Steep Spatial Chemical Gradients in Shallow Groundwater Contaminated with Nitrate at a Residential Site

Abstract

Shallow groundwater at a residential property in north-central Oklahoma was assessed to determine the extent of NO3- contamination and the effect of nitrate attenuation on groundwater chemistry. We hypothesized that denitrification at the site is the primary process controlling NO3- attenuation. The objectives of this investigation were to identify the potential sources and processes which control NO3- distributions, and observe the impact denitrification had on groundwater chemistry. Groundwater was sampled quarterly over a three-year period and analyzed for physical, chemical, and stable carbon isotopic composition.
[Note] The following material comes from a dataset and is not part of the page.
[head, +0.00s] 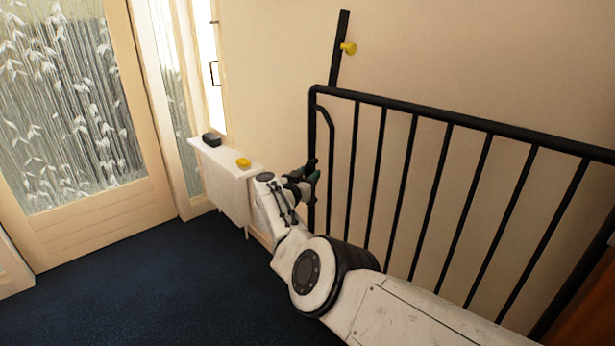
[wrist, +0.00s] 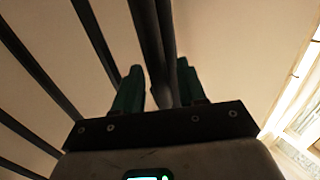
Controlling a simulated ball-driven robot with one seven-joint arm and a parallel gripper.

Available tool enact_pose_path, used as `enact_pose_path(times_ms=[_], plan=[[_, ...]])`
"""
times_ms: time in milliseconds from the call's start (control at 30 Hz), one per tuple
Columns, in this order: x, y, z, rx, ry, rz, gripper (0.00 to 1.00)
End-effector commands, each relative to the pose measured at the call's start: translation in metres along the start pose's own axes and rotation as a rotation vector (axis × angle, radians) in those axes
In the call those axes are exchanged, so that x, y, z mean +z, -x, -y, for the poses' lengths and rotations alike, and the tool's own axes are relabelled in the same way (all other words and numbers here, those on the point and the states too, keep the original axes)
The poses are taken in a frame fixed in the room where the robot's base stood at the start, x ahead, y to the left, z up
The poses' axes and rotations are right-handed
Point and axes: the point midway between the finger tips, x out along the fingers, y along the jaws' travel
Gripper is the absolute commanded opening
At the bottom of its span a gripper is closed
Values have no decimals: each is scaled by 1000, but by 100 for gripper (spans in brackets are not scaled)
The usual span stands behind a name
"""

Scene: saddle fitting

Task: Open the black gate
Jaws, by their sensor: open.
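The black gate (head: 450,115) spans the right half of the head view, with a thick top rail and several upright bars. My gripper (head: 304,178) is at that left end upright, below the top rail. In the wrist view, the dark green fingers of my gripper (wrist: 160,88) are apart, with black gate bars (wrist: 148,35) running between them. I cannot tell whether the fingers touch the bars. The gate's lower right part is hidden behind my arm.
A white radiator-like cabinet (head: 225,170) stands left of my gripper against the wall, with a black item (head: 211,139) and a yellow item (head: 243,162) on top. A glazed door (head: 105,205) is at the far left. The blue carpet (head: 150,280) is clear.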

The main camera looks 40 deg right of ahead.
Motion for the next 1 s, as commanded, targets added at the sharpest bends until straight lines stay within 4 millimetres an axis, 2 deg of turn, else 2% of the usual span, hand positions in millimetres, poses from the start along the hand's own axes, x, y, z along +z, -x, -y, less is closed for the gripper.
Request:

Persistent high concentrations of NO3- were observed with non-uniform distributions both temporally and spatially. The high persistence in NO3- contamination was attributed to upgradient application by residents, on-site application of fertilizers on flower beds and for lawn care, and contamination from a leaky sewer pipe. Variable NO3- concentrations were observed across the 40 m x 60 m site over a the study period. Temporal and spatial variations in NO3- concentrations were attributed to non-uniform fertilizer application, focused rain recharge with lower NO3- concentrations and denitrification. Nitrate concentrations were relatively low at a location suspected of effluent contamination, indicating NO3- attenuation at that location was accelerated. The stable carbon isotope ratios of dissolved inorganic carbon (δ13CDIC) showed consistent depletion in groundwater at locations where it was suspected denitrification was fueled by organic matter. Marked increase in HCO3- and DIC and decreases in δ13CDIC suggests that weathering of carbonates coupled to organic matter mineralization by microbial activity was occurring in groundwater at the site.